I sometimes wonder (it is an idle thought, born from two days with flu): Suppose you were to read Kafka’s Diaries, or his letters to Felice, under the impression that it was a work of fiction, using the questions appropriate to a fictional work, or (as befits a work of fiction) trying to discover the appropriate questions. How would such an assumption light up the pages in front of you? The two sentences above, for example, might appear as two perspectives on movement and escape. Something breaks free from its holding or frame. A word escapes from a sentence; a sound breaks free from a word. The body asserts its separateness and won’t be reigned in. These occasional moments of rude freedom punctuate the Kafka world. There is a leap of analogy between these two apparently disparate sentences, but a leap that immediately slips through one’s fingers and vanishes.

Of course, there is a sense in wihc we read the Diaries as fiction or as precursors of fiction. You remember near the very beginning, there are several versions of the same passage concerning the narrator’s education – I must say that my education has done me great harm in some respects.

One of these alone would doubtless stand as a firm testament, eloquently final. Here, each version is jettisoned in favour of the next. Each reconfiguration of words and punctuation, each reorganisation of the net of language describes and constructs a new picture. Potentially, it is endless. No version quite ‘grips’ reality- each is 'revealed' as maddeningly provisional, the contours of one fade with and into the emergence of the next.

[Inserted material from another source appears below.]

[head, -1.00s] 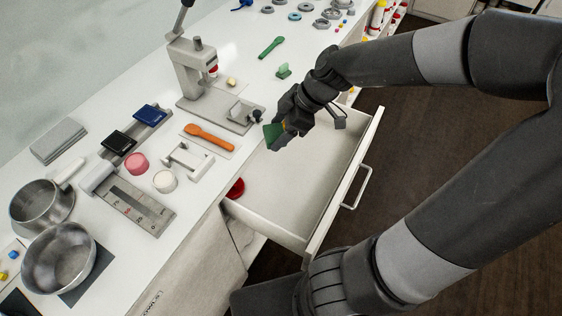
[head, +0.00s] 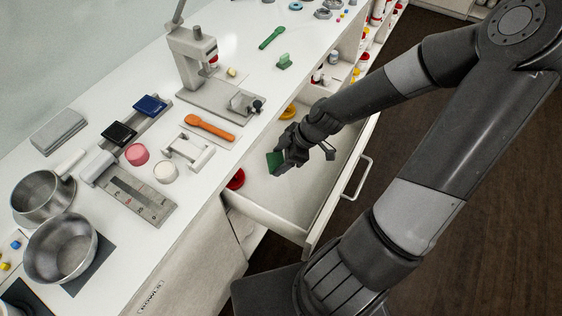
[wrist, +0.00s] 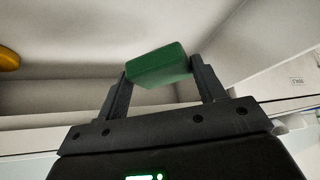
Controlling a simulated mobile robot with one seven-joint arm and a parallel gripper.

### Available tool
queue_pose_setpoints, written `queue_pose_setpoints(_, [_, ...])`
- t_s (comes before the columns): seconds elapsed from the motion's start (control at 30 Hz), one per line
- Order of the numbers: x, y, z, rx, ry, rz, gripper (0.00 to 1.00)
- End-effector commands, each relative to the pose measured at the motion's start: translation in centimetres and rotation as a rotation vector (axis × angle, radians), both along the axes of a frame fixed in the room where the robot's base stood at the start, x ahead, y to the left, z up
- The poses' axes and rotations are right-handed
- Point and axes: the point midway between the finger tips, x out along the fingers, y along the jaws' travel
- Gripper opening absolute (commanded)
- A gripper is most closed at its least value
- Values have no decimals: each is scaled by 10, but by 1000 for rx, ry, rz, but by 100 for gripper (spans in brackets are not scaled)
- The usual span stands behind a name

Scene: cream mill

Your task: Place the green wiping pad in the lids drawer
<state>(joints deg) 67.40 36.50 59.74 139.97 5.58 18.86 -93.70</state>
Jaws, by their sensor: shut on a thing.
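The green wiping pad (head: 275,161) is a small green block held between the fingers of my gripper (head: 284,158). In the wrist view the pad (wrist: 158,66) sits across both fingertips of my gripper (wrist: 160,82), gripped at its two ends. My gripper is over the open drawer (head: 268,214), within its outline in the head view. A red round thing (head: 236,179) and a yellow round thing (head: 289,111) lie inside the drawer. The yellow one also shows at the left edge of the wrist view (wrist: 8,59). I cannot tell whether the pad touches the drawer floor.
The white counter (head: 215,165) runs along the left with a press (head: 195,62), an orange spoon (head: 209,127), a white stand (head: 187,151) and steel pans (head: 60,248). The drawer's front panel and handle (head: 357,178) stand to the right. The near part of the drawer floor is clear.

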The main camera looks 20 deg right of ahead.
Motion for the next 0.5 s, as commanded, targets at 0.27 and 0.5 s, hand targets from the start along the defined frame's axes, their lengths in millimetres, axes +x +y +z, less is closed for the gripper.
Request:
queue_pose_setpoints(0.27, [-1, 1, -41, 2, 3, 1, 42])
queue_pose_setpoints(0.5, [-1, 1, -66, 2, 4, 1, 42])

But the effect of this is that reality itself seems to dissolve into the kaleidoscope of language. Reality can only be restored by the arbitrary imposition of the ‘final version’ – the Word as seal and guarantee. Again, the postponement of such a Word, and the consequent sense of suspended reality is hereby identified as a Kafka motif. As is the uncanny power accruing to the word through such postponement (power suspended and in reserve is thereby power augmented).

By ‘education’ Kafka isn’t just meaning the schoolroom. He includes all educators, transmitters of law and language, a ‘multitude’ of people, an adversarial world, the Symbolic itself, we might now say. They have ‘done him great harm’ because they ‘tried to make another person of me’: they barred the Self from emerging. And yet this bar was what let the self emerge and become conscious. This duality, too, is a theme, a herald of things to come.

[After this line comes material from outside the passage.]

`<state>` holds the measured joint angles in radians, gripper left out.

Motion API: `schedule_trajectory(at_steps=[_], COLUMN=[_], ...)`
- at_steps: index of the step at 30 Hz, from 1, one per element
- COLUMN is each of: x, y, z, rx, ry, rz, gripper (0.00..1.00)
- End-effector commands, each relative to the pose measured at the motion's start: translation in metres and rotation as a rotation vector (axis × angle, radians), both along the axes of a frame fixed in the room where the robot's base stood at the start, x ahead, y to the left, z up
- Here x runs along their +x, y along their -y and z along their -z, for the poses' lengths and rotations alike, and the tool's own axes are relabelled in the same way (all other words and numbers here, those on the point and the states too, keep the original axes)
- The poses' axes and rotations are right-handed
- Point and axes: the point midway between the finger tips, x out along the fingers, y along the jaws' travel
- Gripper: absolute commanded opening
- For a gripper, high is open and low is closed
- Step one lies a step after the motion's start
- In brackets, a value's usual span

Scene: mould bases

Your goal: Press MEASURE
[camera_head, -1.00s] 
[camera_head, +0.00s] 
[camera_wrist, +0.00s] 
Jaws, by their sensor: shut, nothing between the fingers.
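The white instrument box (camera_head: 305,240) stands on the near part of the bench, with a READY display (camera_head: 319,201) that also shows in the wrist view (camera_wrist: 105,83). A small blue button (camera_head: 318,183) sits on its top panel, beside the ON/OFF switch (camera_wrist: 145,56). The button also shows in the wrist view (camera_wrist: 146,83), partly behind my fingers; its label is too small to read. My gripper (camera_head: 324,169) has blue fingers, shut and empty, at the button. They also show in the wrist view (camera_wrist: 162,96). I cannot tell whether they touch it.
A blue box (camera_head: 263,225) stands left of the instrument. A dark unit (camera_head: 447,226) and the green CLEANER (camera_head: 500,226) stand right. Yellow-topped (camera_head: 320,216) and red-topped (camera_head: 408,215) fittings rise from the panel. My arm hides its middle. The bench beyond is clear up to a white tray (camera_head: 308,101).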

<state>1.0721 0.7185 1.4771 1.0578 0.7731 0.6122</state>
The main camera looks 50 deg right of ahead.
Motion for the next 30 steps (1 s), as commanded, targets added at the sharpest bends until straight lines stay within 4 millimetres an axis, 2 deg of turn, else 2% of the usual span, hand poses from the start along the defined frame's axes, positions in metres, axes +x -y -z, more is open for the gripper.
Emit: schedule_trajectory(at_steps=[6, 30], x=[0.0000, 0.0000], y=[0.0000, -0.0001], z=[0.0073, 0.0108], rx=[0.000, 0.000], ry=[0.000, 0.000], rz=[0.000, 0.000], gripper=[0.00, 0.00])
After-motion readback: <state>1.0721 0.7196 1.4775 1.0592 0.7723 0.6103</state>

The fiction of reading the Diaries as fiction produces identifiable ‘motifs’, signs, metaphors, correspondences. Particular sentences are suddenly antecedents or echoes of others. In fact, if you do this, if you bracket off the knowledge that this is a diary, or that the letters are to a real person, a whole new book is produced. From which we might conclude various things: that fiction is, in any case, perhaps always an act of such bracketing, or that reading fiction involves to some extent the ‘fiction’ that what you’re reading is indeed fiction. But also, and I think this might well be true of the letters to Felice, that writing was itself only an escape from events into their fictional equivalent.. Thus, the meeting with Felice and her Mother in the Hotel is simultaneously, a fictional meeting that any of us can step into. Here writing can be an extraction of the fictional seam implicit in facts and events.